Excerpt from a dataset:

— start —

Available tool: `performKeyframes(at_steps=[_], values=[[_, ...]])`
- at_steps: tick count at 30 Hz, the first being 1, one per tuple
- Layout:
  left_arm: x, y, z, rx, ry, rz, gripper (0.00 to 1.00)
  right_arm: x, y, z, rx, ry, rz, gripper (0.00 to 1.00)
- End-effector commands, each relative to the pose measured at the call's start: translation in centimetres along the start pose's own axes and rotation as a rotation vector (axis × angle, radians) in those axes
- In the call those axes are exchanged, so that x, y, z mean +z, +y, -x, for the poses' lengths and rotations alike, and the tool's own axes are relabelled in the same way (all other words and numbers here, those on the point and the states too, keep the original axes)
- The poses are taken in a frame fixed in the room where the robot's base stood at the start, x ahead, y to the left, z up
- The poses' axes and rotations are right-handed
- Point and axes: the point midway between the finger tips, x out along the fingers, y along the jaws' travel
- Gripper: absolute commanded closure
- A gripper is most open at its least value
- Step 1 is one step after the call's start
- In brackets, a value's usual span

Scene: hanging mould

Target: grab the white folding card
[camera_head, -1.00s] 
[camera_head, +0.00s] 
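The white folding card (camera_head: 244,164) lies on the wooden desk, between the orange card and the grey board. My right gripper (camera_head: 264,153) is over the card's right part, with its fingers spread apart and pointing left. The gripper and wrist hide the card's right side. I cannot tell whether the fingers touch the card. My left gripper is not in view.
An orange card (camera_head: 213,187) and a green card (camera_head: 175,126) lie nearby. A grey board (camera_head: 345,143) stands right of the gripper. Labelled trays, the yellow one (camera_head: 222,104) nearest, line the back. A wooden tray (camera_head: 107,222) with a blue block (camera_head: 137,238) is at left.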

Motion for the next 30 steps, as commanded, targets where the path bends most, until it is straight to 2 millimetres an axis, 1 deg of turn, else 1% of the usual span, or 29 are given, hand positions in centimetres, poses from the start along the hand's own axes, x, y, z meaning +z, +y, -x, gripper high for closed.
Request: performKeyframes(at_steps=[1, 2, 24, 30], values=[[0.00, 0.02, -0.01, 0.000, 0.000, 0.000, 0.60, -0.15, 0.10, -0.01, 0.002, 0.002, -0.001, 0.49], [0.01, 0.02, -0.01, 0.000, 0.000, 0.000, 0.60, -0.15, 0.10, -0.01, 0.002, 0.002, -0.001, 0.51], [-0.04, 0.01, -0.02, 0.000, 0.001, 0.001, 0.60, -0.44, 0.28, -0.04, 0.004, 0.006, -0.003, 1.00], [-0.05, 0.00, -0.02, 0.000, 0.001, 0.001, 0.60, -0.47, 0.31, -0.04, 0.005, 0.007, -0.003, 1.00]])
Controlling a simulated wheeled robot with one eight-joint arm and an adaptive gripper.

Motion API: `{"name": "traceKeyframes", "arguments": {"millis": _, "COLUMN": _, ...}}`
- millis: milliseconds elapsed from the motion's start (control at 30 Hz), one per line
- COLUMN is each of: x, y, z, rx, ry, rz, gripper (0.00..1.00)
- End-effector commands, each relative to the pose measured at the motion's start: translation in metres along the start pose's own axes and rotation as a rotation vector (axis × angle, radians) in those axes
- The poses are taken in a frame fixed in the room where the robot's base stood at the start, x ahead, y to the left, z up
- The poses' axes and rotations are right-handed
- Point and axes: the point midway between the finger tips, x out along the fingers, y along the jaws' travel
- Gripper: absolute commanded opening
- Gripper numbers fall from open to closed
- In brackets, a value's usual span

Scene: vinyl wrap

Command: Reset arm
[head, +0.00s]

— end —

▶ [Task requirements]
Beginning with the line that contains "- A gripper is most open at its least value" and ending with the line that contains "[camera_head, -1.00s]", repeat exactly those lines and no others.

▶ [Full output]
- A gripper is most open at its least value
- Step 1 is one step after the call's start
- In brackets, a value's usual span

Scene: hanging mould

Target: grab the white folding card
[camera_head, -1.00s] 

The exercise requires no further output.